begin
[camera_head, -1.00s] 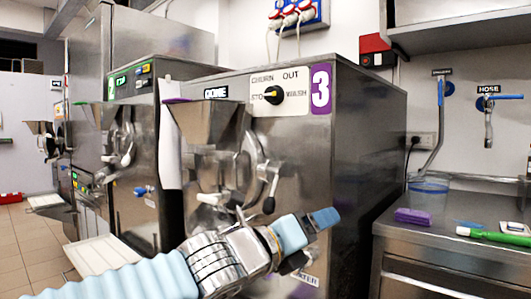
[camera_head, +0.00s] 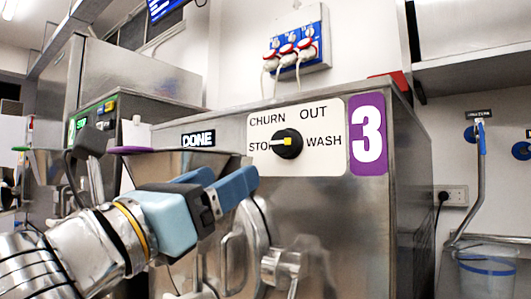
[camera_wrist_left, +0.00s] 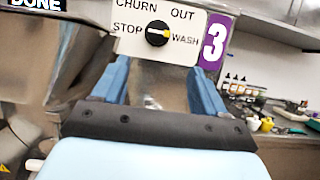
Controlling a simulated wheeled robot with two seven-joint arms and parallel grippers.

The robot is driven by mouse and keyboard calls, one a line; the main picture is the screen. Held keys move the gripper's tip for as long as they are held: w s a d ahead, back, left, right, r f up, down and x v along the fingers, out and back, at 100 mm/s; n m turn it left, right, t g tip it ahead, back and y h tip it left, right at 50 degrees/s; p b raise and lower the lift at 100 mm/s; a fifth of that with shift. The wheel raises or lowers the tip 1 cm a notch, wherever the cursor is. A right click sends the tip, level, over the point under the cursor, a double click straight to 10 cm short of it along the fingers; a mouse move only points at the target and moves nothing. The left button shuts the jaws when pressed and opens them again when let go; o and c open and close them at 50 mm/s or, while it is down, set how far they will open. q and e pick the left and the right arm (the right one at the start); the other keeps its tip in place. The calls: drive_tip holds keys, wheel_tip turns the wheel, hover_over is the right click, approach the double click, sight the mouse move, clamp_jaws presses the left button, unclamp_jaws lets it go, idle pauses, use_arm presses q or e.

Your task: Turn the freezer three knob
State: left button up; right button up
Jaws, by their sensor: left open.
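Freezer three (camera_head: 410,215) is a steel machine with a purple label marked 3. Its knob (camera_head: 288,143) is round and black with a pale yellow pointer lying roughly sideways, on a white dial plate (camera_head: 330,162) reading CHURN, OUT, STOP and WASH. In the left wrist view the knob (camera_wrist_left: 158,34) sits above and beyond the gap between the blue fingers. My left gripper (camera_head: 230,178) is open and empty, below and left of the knob and apart from it. The left wrist view shows both fingers of the gripper (camera_wrist_left: 160,70) spread. My right gripper is not seen.
A DONE display (camera_head: 198,139) is left of the dial. The freezer's steel hopper and front levers (camera_head: 283,268) are below, partly behind my left arm. Freezer two (camera_head: 125,90) stands at left.

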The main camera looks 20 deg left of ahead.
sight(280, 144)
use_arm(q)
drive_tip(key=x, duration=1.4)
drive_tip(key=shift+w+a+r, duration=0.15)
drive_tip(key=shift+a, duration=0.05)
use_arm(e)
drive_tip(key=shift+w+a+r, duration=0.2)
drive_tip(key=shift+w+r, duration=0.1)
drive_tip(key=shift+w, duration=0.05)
end
=== To do ===
Restate, line by line and word for word, everything from the top of the material through the line that contains "Controlling a simulated". Leave pictures out.

=== Final result ===
[camera_head, -1.00s] 
[camera_head, +0.00s] 
[camera_wrist_left, +0.00s] 
Controlling a simulated wheeled robot with two seven-joint arms and parallel grippers.

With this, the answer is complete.